The pact includes no-plant-closure language, an important issue for the Steelworkers because of the tenuous economic conditions in the tire industry and the increase of tire imports, as well as some recent history. In the Goodyear/USWA master contract ratified in September 2003, the bulk of the company´s tire facilities received protection from shutdown, but its Goodyear Dunlop factory in Huntsville, Ala., closed, affecting about 1,300 workers.
Bridgestone/Firestone also shut its Decatur, Ill., tire plant in 2001 in the wake of the Firestone/Ford recalls, only about a year after completing its 2000 contract with the Steelworkers.
The Yokohama contract also includes the restoration of 95 cents per hour in cost-of-living-adjustment payments, with 60 cents being diverted to health care costs for active members and retirees, Amos said. The deal calls for no weekly health care premiums for union members, he said.
The pension multiplier also is being raised to $53 per month per year of service from $50 effective July 1 for employees retiring on or after June 23, 2003.
Yokohama didn´t provide details on the agreement, but Steve Kessing, the company´s vice president of administration, said the tire maker is pleased with the agreement and that it was resolved amicably.
The negotiations on the deal started Sept. 13 and ended Jan. 15, Amos said. The previous six-year pact between Yokohama and Local 1023 expired in June 2003, but talks between the two sides were put on hold while bargaining took place between the union and the other major tire makers.
That´s the main reason the union wanted to delay its lapse date until after those of the larger tire makers, such as Goodyear and Michelin North America Inc., whose contracts expire in 2006, Amos said.

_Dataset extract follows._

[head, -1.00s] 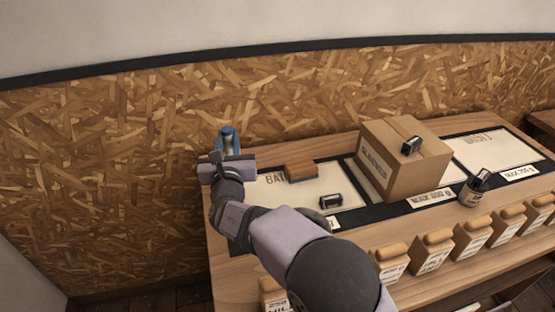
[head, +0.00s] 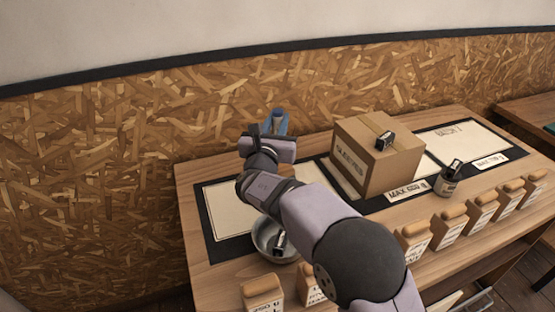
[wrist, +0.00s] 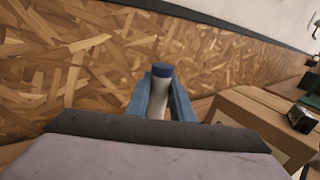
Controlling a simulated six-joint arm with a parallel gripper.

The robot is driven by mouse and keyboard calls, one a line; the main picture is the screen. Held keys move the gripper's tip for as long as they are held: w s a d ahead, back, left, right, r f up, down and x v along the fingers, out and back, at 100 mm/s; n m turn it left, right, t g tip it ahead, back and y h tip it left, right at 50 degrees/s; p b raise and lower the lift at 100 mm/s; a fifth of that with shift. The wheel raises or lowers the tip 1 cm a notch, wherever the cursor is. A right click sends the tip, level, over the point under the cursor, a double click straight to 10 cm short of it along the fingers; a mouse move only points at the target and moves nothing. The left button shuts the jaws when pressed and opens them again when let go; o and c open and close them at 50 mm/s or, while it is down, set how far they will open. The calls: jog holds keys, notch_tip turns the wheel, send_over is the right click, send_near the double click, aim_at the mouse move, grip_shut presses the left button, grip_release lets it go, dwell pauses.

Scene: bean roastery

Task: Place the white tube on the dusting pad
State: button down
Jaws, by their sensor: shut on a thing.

The union traditionally chooses a bargaining target—as it did with Goodyear in 2003—with which to work out a contract that serves as a pattern for the rest of the tire industry. "We can´t get anything done until they do something," Amos said. "We might as well get out of the way."
Workers at the Salem plant—which produces passenger, high-performance and light truck tires—were on contract extensions during bargaining.
In addition to the Goodyear deal, the Steelworkers reached terms with Michelin and its BFGoodrich tire manufacturing unit in August. Both agreements lapse July 22, 2006.
Cooper Tire & Rubber Co. also worked out a contract with the USWA at its Findlay, Ohio, tire factory in February 2004. That agreement expires Oct. 31, 2008.
Negotiations for a new deal continue between BFS and the USWA. Like the Yokohama workers, hourly employees at eight BFS tire and rubber plants have been on extension since their contracts expired in April 2003.